When someone finds out I’ve written a novel.  Automatically they say, “What’s it about?”  Ever try explaining, what it took you two years of hard work-pain, into three concise blurb sentences.  Even scriptwriters don’t stick to their original concept and bang out a treatment in twenty-four hours.
Letting them read the novel invariably creates total indifference.  It irritates me when I hear, “The words are too big.”  Not realizing their ignorance is huge.  I suggest writing children’s stories.
Then they say, “I think I could write my life story or a novel of my experiences.”  Sure it’s possible but keep your old job as insurance.  They quickly find out it isn’t like the movies.  Author gets an idea.  Sits at his typewriter and cranks it out in a week.  Bullshit!

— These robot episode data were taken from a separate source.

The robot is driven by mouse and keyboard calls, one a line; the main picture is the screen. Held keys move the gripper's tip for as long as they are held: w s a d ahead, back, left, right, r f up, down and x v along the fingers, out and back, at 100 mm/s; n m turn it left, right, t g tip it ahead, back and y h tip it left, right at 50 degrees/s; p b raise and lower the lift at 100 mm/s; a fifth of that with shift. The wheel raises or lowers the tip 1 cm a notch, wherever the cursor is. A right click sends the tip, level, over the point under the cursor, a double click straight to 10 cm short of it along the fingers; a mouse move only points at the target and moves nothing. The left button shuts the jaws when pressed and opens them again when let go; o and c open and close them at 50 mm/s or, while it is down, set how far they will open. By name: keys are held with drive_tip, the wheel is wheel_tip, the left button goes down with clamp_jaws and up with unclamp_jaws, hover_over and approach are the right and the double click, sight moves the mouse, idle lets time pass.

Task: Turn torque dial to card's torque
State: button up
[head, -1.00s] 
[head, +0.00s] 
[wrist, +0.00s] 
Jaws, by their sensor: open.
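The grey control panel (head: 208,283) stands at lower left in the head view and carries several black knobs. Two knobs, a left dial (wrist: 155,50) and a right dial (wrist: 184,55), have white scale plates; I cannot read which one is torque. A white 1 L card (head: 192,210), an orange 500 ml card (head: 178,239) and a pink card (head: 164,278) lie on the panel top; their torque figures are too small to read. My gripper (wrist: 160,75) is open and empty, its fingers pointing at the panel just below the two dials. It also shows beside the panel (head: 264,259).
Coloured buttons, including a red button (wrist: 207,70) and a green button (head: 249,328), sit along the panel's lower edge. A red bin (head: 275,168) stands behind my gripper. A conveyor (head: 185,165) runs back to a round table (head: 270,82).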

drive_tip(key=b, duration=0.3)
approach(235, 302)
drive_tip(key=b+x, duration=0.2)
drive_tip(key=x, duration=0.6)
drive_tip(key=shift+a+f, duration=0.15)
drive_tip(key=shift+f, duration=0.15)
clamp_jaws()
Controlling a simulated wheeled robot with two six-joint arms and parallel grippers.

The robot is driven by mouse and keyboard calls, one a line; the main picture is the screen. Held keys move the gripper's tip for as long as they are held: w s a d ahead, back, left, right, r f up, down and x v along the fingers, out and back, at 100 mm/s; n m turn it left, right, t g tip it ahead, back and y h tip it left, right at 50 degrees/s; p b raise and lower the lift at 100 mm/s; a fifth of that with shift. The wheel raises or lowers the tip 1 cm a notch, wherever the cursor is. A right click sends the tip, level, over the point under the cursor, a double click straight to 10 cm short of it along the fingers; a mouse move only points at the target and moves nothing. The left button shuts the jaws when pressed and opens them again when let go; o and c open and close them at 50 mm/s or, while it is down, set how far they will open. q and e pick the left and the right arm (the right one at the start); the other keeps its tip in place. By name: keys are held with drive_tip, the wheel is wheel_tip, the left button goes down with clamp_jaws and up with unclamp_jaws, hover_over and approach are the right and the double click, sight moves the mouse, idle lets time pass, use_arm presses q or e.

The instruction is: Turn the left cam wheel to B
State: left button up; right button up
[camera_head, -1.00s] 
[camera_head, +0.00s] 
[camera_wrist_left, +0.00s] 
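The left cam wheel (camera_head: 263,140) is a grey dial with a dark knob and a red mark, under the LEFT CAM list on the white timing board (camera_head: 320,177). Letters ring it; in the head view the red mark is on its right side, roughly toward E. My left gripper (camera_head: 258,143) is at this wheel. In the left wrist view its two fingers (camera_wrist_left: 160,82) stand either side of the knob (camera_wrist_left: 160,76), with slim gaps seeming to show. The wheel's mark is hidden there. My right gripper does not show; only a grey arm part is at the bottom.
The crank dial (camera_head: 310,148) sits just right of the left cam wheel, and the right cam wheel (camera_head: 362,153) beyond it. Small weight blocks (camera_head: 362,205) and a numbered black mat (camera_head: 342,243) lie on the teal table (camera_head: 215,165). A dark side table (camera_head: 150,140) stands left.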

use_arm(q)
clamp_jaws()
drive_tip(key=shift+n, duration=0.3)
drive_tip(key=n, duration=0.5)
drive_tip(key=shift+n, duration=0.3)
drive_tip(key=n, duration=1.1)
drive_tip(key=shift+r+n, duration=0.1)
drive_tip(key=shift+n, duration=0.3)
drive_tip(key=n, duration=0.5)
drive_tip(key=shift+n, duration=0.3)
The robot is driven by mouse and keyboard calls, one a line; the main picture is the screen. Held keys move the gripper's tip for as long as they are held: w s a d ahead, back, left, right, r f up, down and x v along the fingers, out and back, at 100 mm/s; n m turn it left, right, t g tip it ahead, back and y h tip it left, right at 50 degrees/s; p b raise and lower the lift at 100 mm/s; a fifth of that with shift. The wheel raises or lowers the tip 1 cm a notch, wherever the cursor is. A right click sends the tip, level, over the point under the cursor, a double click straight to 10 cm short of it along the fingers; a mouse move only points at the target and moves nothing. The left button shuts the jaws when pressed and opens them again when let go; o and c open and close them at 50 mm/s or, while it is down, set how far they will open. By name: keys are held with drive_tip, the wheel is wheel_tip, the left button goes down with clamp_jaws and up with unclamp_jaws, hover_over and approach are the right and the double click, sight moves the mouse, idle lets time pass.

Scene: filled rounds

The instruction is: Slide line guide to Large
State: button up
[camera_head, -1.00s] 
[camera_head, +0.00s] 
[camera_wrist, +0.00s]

Finishing a novel is the first step of hundreds of miles on a mountain climb.  Rewriting, then rewriting, and rewriting is the normal drudgery; trying not to be sick eventually of reading the book.  Like running in a twenty-six-mile marathon.  Both legs inside a burlap sack adding conflict.  While uphill struggling.  Beaten down in the rain and mud.  If lucky, the author will throw out half of the book and revise it while rewriting, rewriting, rewriting, and…yup…rewriting.
That’s why the majority of folks stop after the first page and throw the novel and its research, to collect yearly dust in a closet.
So many writers have told so many aspiring writers, over and over, until it became a cliché.  “Shut up.  Stop planning.  Start writing.”
I tell my friends, who are positive I’m hiding the truth from them, my secret to novel writing.  “Sit on your ass, alone, staring at a blank page or screen that contains an invisible universe, and create a world.”